• SUPPLIED RECORDS
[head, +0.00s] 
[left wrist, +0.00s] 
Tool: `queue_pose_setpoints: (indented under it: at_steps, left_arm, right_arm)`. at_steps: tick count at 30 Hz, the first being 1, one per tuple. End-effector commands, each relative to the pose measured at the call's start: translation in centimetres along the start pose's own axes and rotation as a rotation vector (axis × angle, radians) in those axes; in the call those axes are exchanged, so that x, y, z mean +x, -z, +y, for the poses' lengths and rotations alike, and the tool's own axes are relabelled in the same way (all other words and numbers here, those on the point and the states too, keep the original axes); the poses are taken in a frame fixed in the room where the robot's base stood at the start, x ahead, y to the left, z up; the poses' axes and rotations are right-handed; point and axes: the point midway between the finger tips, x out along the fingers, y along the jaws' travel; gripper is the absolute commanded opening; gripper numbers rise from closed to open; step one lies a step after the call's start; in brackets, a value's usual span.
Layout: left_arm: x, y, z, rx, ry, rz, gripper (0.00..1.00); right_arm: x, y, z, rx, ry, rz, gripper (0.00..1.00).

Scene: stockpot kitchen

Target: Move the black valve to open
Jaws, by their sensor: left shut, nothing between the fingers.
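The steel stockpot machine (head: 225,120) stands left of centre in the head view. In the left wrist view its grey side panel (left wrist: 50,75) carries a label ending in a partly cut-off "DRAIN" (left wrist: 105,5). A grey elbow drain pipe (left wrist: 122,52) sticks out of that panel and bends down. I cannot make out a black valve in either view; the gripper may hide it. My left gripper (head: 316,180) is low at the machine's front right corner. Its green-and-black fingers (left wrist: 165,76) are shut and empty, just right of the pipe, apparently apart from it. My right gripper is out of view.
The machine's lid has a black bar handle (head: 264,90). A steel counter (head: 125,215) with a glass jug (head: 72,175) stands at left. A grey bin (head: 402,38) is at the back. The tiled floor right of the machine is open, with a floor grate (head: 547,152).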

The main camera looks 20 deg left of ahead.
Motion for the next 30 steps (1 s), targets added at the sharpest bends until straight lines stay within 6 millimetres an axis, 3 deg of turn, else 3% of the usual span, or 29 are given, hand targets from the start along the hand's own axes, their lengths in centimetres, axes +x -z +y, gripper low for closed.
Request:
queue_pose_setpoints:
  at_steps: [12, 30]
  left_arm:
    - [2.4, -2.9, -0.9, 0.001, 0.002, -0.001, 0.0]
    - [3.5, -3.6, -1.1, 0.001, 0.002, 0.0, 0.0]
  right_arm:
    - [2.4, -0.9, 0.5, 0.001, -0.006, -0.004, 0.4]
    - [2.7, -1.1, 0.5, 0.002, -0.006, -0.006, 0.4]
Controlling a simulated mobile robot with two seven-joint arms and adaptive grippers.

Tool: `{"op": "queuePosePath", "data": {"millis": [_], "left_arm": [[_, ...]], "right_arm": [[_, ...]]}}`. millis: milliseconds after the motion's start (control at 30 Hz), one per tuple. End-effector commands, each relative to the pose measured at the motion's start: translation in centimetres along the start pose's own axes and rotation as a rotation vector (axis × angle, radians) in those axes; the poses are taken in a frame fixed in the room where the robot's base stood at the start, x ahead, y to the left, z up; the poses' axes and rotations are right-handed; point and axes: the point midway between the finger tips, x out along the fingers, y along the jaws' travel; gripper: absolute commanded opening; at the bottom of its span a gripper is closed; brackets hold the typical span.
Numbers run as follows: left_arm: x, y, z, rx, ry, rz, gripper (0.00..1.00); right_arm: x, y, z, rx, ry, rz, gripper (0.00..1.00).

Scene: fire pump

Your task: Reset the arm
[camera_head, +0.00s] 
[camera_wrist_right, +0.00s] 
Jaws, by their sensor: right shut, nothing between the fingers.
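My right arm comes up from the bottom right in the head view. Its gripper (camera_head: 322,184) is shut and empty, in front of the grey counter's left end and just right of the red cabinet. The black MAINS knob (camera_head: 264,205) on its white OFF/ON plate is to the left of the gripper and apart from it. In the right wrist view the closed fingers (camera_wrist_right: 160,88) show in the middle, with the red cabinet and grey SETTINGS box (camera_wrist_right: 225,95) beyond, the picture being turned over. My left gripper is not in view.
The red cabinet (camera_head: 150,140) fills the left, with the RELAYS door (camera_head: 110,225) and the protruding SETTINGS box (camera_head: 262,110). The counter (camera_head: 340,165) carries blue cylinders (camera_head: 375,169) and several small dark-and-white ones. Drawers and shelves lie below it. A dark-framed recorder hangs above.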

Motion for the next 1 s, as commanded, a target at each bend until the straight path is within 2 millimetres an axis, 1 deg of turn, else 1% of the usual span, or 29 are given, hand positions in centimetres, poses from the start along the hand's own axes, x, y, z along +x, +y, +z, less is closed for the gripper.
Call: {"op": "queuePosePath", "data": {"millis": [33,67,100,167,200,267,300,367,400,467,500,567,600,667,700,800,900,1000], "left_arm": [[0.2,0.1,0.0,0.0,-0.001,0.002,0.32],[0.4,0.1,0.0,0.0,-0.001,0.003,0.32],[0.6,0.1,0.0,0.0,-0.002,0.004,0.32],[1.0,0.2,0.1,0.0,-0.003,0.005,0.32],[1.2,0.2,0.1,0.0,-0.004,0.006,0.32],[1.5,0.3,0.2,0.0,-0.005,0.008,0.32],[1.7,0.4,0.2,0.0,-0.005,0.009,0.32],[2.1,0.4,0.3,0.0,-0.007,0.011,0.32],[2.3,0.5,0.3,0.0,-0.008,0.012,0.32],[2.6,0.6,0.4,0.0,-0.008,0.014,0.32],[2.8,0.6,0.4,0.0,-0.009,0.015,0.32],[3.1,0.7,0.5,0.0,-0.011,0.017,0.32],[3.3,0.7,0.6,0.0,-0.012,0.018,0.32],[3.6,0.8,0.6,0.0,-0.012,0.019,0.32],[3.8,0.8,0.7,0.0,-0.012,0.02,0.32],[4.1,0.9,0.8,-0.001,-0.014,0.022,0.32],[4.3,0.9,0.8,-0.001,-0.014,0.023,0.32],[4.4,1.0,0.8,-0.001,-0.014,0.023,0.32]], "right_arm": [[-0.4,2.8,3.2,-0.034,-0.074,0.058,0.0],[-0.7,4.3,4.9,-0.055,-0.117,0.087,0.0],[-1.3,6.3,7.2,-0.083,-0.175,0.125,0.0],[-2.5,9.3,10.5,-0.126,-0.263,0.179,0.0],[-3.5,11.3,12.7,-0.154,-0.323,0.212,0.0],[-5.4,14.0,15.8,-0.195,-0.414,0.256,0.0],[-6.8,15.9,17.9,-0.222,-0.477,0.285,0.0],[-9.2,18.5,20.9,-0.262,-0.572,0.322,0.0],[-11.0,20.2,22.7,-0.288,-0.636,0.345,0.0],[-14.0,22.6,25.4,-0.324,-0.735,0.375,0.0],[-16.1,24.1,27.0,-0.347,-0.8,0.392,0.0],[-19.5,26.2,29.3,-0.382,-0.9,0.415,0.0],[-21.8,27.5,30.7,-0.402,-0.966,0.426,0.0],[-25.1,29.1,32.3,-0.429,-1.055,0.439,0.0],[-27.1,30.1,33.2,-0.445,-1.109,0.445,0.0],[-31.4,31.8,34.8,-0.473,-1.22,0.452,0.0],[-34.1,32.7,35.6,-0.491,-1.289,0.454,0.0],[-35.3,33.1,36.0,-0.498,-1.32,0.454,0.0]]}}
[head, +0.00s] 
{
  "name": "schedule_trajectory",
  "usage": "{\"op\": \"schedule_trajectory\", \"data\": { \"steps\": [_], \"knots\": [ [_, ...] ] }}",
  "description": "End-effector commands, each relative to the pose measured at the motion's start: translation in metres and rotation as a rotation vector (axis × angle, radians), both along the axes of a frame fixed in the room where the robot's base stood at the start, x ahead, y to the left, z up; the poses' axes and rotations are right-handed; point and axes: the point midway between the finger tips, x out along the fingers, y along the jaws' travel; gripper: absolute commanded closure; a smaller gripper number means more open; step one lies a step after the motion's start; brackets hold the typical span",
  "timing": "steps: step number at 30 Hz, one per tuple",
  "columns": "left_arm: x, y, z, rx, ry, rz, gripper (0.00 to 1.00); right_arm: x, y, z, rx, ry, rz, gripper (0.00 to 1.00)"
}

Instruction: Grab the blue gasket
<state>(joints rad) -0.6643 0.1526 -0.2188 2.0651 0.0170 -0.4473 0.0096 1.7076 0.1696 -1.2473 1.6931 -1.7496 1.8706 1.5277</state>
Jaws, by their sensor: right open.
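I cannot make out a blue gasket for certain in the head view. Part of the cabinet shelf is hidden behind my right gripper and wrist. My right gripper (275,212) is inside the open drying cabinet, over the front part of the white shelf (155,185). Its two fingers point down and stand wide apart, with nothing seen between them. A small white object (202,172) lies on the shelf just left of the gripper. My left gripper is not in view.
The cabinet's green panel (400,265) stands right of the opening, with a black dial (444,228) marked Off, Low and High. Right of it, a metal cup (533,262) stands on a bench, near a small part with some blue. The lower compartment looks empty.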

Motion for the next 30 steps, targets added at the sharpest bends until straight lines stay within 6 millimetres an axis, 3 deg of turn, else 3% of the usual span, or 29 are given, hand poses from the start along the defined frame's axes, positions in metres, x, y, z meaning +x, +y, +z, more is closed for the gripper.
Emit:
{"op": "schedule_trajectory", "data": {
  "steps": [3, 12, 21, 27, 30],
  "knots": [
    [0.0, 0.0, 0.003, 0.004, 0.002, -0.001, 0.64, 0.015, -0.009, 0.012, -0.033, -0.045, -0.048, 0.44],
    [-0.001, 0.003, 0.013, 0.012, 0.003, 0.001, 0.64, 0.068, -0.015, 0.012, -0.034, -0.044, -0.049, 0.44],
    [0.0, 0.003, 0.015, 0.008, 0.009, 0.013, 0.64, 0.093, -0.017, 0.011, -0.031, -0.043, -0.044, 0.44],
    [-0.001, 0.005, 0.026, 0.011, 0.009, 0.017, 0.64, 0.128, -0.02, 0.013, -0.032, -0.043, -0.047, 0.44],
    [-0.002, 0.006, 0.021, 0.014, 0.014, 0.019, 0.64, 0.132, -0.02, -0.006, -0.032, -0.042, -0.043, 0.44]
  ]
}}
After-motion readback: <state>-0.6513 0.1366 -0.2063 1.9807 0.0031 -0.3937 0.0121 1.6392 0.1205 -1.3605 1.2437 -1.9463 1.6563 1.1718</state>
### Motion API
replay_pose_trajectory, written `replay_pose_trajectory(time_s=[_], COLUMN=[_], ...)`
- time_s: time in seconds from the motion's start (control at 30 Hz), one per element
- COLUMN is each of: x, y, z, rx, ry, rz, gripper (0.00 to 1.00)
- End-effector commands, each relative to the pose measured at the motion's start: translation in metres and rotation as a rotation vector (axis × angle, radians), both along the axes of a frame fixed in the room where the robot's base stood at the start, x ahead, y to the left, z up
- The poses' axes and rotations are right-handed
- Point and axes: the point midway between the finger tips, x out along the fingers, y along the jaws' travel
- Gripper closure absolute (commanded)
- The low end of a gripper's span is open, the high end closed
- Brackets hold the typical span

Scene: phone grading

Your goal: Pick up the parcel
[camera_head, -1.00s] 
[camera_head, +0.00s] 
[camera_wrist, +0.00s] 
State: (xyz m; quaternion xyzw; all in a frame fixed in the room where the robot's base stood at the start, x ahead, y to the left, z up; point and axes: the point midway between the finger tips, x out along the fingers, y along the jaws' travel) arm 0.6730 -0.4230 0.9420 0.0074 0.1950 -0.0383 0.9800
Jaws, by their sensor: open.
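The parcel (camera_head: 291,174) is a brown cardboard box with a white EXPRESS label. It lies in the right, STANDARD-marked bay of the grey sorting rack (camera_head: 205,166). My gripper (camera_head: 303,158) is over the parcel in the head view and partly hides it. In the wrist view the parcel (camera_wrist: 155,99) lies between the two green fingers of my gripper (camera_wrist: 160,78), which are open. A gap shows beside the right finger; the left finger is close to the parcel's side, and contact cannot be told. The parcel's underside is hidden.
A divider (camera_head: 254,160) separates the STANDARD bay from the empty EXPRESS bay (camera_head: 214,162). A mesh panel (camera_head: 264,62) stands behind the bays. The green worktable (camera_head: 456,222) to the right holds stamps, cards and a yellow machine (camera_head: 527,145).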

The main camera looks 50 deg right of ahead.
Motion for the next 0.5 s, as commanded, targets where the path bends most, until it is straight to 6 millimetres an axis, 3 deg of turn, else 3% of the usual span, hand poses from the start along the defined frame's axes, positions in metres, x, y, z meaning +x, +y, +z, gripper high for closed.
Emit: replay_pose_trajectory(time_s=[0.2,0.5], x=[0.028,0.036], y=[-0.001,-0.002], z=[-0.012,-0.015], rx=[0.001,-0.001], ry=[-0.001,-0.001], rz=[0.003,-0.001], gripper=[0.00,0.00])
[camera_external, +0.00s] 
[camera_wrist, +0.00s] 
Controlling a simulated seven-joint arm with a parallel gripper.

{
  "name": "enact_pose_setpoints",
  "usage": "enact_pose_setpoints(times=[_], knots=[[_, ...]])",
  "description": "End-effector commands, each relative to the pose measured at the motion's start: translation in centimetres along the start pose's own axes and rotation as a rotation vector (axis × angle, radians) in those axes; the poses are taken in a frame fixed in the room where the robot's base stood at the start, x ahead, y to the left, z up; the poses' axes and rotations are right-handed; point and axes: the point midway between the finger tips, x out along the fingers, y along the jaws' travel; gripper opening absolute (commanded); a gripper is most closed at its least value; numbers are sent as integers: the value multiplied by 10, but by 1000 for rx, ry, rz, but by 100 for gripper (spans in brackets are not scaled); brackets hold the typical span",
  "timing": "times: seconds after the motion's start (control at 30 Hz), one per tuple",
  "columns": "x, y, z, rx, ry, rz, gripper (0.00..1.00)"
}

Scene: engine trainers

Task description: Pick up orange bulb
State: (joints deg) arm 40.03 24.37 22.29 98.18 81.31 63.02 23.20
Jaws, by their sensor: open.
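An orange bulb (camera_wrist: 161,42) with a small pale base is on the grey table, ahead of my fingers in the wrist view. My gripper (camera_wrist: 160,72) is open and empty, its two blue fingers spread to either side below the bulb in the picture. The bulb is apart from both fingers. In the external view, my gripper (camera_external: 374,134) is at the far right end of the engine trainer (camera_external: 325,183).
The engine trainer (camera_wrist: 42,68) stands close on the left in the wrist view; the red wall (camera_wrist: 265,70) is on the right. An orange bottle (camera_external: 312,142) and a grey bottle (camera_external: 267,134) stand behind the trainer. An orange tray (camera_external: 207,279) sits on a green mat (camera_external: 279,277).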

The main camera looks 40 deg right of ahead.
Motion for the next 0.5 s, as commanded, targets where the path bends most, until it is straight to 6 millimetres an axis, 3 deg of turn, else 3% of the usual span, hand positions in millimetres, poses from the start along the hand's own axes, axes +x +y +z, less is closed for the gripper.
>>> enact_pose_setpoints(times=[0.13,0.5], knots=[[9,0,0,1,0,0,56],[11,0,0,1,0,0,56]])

• INSTRUCTIONS TO FOLLOW
Quote exactly the stretch of lines above that starts at the first one and ends at the line with "Target: Move the black valve to open", and nothing beyond it.

• RESPONSE TO THIS EXERCISE
[head, +0.00s] 
[left wrist, +0.00s] 
Tool: `queue_pose_setpoints: (indented under it: at_steps, left_arm, right_arm)`. at_steps: tick count at 30 Hz, the first being 1, one per tuple. End-effector commands, each relative to the pose measured at the call's start: translation in centimetres along the start pose's own axes and rotation as a rotation vector (axis × angle, radians) in those axes; in the call those axes are exchanged, so that x, y, z mean +x, -z, +y, for the poses' lengths and rotations alike, and the tool's own axes are relabelled in the same way (all other words and numbers here, those on the point and the states too, keep the original axes); the poses are taken in a frame fixed in the room where the robot's base stood at the start, x ahead, y to the left, z up; the poses' axes and rotations are right-handed; point and axes: the point midway between the finger tips, x out along the fingers, y along the jaws' travel; gripper is the absolute commanded opening; gripper numbers rise from closed to open; step one lies a step after the call's start; in brackets, a value's usual span.
Layout: left_arm: x, y, z, rx, ry, rz, gripper (0.00..1.00); right_arm: x, y, z, rx, ry, rz, gripper (0.00..1.00).

Scene: stockpot kitchen

Target: Move the black valve to open

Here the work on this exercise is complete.